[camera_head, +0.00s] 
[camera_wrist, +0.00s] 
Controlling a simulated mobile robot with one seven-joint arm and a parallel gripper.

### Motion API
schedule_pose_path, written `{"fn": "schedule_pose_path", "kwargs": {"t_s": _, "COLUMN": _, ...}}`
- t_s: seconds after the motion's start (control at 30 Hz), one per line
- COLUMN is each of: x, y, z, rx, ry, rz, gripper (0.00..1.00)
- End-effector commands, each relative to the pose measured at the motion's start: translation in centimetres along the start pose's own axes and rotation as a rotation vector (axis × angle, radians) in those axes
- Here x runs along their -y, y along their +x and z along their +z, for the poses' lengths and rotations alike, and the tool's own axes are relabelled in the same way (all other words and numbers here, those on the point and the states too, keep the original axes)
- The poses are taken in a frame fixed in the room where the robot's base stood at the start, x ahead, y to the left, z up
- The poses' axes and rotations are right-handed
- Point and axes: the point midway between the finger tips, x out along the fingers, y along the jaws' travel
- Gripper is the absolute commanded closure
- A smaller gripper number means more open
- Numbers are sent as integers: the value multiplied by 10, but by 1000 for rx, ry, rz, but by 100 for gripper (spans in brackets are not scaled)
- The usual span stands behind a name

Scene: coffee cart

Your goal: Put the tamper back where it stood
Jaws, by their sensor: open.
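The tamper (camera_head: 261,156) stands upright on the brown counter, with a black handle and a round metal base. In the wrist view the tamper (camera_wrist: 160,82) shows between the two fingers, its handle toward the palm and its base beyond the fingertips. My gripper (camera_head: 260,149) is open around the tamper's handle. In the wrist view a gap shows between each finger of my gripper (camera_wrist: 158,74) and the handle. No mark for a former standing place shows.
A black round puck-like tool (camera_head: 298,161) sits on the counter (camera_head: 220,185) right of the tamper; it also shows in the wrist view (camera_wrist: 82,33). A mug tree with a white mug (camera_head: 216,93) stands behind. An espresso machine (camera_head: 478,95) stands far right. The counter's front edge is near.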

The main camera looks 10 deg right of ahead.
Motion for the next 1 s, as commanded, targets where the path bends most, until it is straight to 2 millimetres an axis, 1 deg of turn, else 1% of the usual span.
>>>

Task: Locate "Your goal: Put the tamper back where it stood" in the material, then quote the line that contains it and all lines after it through the final one.

Task response:
Your goal: Put the tamper back where it stood
Jaws, by their sensor: open.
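The tamper (camera_head: 261,156) stands upright on the brown counter, with a black handle and a round metal base. In the wrist view the tamper (camera_wrist: 160,82) shows between the two fingers, its handle toward the palm and its base beyond the fingertips. My gripper (camera_head: 260,149) is open around the tamper's handle. In the wrist view a gap shows between each finger of my gripper (camera_wrist: 158,74) and the handle. No mark for a former standing place shows.
A black round puck-like tool (camera_head: 298,161) sits on the counter (camera_head: 220,185) right of the tamper; it also shows in the wrist view (camera_wrist: 82,33). A mug tree with a white mug (camera_head: 216,93) stands behind. An espresso machine (camera_head: 478,95) stands far right. The counter's front edge is near.

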The main camera looks 10 deg right of ahead.
Motion for the next 1 s, as commanded, targets where the path bends most, until it is straight to 2 millimetres an axis, 1 deg of turn, else 1% of the usual span.
>>>

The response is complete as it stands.